Exercise goal: Print, without altering anything, the lines from the one that holds "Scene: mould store" to the one that holds "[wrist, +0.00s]", inclusive. No other lines belong in the output.

[Begin]

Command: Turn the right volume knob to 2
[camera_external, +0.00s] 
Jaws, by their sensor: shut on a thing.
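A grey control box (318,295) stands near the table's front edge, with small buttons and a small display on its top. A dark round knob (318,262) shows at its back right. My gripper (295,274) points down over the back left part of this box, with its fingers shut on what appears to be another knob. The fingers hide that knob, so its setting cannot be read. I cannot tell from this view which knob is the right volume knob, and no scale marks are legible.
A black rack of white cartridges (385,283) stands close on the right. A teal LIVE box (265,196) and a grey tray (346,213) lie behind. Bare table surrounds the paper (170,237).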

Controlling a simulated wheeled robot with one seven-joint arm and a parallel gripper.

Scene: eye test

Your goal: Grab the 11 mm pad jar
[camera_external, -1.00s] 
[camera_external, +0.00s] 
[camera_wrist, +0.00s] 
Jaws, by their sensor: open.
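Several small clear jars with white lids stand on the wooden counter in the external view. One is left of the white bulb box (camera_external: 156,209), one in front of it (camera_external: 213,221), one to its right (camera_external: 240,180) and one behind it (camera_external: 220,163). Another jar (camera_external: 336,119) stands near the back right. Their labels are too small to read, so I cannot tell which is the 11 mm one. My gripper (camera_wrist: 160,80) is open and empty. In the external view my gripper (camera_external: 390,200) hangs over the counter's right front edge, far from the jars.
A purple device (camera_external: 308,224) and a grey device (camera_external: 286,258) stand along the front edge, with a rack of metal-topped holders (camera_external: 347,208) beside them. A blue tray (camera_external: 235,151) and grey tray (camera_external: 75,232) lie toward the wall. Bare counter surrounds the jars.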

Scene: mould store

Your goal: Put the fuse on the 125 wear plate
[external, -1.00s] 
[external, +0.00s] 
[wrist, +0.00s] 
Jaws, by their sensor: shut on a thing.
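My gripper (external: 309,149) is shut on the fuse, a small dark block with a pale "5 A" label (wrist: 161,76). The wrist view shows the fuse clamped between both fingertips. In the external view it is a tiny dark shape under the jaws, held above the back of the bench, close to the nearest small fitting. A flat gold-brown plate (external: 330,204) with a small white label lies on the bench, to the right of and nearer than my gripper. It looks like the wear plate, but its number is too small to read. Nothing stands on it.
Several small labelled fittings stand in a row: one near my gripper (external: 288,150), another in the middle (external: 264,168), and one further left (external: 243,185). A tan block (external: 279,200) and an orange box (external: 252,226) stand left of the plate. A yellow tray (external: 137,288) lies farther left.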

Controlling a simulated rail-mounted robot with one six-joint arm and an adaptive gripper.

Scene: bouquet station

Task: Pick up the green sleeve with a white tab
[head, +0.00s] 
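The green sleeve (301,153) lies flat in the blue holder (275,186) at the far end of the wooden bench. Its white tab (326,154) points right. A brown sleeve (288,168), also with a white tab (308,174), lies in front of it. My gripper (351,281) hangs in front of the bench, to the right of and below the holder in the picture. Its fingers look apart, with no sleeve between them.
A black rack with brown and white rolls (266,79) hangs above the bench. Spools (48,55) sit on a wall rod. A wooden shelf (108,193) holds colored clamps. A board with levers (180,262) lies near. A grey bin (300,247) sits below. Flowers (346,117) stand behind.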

[End]

Answer to this problem:
Scene: mould store

Your goal: Put the fuse on the 125 wear plate
[external, -1.00s] 
[external, +0.00s] 
[wrist, +0.00s] 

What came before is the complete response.